-- What you should do --
Nothing after the line with "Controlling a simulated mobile" belongs in the copy; extract the lines below from the top through that line, pictures left out.

-- Stored rows --
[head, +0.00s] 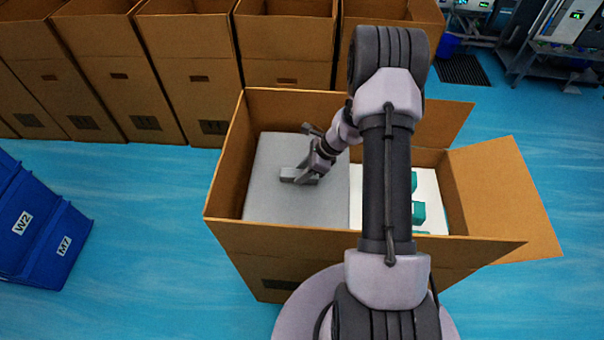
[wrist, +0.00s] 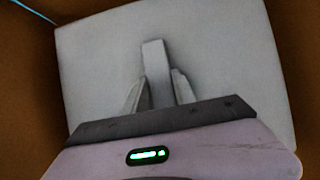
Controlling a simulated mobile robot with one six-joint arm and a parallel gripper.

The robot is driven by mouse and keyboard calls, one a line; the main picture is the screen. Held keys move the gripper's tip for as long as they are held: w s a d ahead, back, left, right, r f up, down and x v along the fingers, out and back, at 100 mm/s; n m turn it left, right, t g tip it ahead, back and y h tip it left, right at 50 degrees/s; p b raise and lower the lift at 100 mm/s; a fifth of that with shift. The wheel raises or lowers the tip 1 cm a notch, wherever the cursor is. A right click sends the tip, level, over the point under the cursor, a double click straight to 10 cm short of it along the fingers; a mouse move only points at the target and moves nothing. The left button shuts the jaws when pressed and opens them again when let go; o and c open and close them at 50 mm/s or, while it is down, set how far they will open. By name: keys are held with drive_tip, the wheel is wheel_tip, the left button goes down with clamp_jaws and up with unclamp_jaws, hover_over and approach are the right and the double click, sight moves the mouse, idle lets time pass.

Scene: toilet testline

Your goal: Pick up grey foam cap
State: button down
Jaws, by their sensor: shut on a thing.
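The grey foam cap (head: 290,207) is a flat light-grey block inside the left half of an open cardboard box. A raised grip bar on it lies between my fingers. My gripper (head: 291,175) is over the middle of the cap, shut on this bar. In the wrist view the cap (wrist: 225,65) fills most of the picture, and my gripper (wrist: 158,92) has one finger on each side of the bar. The cap looks level in the box; I cannot tell whether it is lifted. My arm hides part of the box's right half.
The cardboard box (head: 370,245) has its right flap (head: 505,195) folded out. Its right half shows a white surface with teal blocks (head: 418,213). More open cardboard boxes (head: 190,70) stand in a row behind. Blue bins (head: 40,230) stand at left. Blue floor is clear between.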

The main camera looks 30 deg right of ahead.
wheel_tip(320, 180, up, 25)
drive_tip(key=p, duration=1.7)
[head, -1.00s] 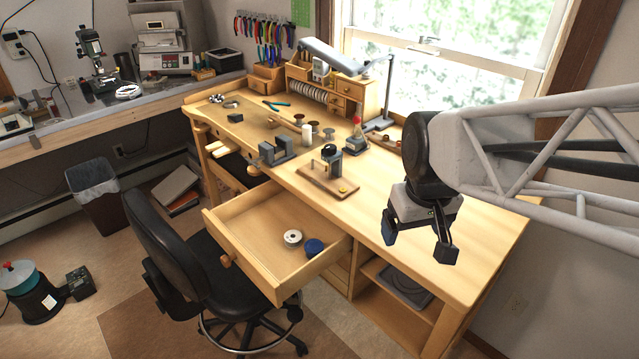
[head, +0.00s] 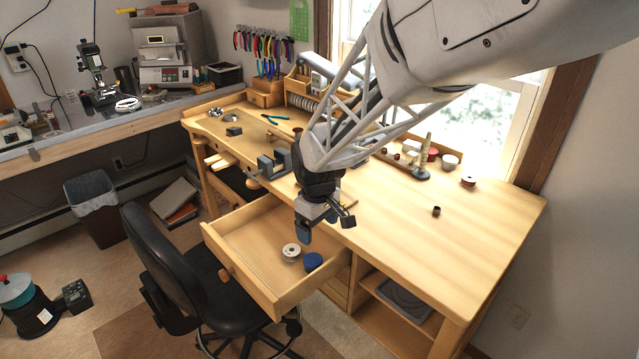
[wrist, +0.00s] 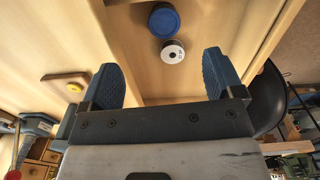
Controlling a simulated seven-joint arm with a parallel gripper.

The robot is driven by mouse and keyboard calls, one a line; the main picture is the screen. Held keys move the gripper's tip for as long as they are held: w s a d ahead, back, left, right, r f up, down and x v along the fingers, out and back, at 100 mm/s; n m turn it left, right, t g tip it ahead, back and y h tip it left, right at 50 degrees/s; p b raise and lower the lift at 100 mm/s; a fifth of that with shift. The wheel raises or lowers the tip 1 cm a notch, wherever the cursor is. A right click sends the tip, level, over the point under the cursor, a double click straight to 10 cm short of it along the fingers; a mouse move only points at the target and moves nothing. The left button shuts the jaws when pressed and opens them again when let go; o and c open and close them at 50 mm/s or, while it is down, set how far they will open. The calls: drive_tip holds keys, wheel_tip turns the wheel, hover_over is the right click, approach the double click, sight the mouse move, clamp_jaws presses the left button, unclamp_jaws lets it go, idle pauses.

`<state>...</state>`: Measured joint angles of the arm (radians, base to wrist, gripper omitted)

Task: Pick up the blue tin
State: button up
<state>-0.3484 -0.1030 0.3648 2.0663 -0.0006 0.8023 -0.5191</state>
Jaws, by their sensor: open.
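The blue tin (head: 313,262) is a small round tin with a blue lid. It lies in the open wooden drawer (head: 238,252), near the drawer's right side. A white spool (head: 291,252) lies just left of it. In the wrist view the blue tin (wrist: 164,20) is at the top middle, with the spool (wrist: 173,51) just below it. My gripper (head: 326,222) is above the drawer's inner end by the bench edge, apart from the tin. In the wrist view its two blue fingers (wrist: 164,84) are spread wide with nothing between them.
The workbench top (head: 440,245) is mostly clear at the right, with a small dark ring-like piece (head: 436,211) on it. A black chair (head: 160,265) stands close to the drawer's left. A vise (head: 275,165) sits at the bench's front edge, and a ring-holding stick (head: 424,155) stands toward the back.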

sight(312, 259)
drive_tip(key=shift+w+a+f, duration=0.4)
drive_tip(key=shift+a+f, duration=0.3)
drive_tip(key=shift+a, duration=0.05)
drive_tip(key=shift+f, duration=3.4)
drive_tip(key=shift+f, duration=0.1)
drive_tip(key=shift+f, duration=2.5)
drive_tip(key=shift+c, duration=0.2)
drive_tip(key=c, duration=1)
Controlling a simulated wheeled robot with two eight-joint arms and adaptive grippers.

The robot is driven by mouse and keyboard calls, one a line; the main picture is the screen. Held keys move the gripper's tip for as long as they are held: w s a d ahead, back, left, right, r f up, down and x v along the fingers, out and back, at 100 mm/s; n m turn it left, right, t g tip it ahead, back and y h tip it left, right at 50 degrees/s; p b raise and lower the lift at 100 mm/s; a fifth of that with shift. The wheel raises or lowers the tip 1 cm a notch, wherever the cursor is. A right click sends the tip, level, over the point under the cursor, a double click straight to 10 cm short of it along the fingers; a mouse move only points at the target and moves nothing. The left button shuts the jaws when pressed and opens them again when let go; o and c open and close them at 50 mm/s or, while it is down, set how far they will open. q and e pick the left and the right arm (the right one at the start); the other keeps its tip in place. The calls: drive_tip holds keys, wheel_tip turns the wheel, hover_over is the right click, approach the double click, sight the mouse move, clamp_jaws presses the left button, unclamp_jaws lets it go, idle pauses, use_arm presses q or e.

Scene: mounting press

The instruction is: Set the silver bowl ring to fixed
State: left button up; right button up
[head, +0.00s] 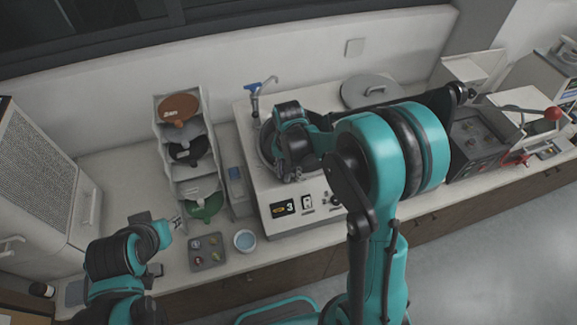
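The silver bowl ring (262,150) is set in the top of a white polishing machine (252,185). Only its left part shows; my right arm and gripper cover most of it. My right gripper (291,172) is over the bowl, with its dark fingers pointing down at its front area. Whether the fingers touch the ring or are closed on it is hidden. My left gripper (174,224) is at the lower left, above the counter beside the disc rack and away from the machine. Its fingers are too small to read.
A blue-handled tap (256,92) stands behind the bowl. A tiered rack (163,128) with coloured discs is to the left.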

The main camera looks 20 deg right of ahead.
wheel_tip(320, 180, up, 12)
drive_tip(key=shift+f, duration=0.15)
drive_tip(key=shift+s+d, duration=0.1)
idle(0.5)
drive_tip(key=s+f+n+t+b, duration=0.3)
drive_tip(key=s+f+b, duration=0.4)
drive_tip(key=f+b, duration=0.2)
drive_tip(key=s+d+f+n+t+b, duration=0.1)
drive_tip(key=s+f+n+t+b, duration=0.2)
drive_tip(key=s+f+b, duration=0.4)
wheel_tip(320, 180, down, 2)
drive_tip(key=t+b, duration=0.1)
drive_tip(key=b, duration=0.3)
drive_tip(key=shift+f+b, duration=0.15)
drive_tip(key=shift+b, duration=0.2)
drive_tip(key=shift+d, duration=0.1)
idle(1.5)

-- Answer below --
[head, +0.00s] 
[wrist, +0.00s] 
Controlling a simulated mobile robot with one six-joint arm and a parallel gripper.

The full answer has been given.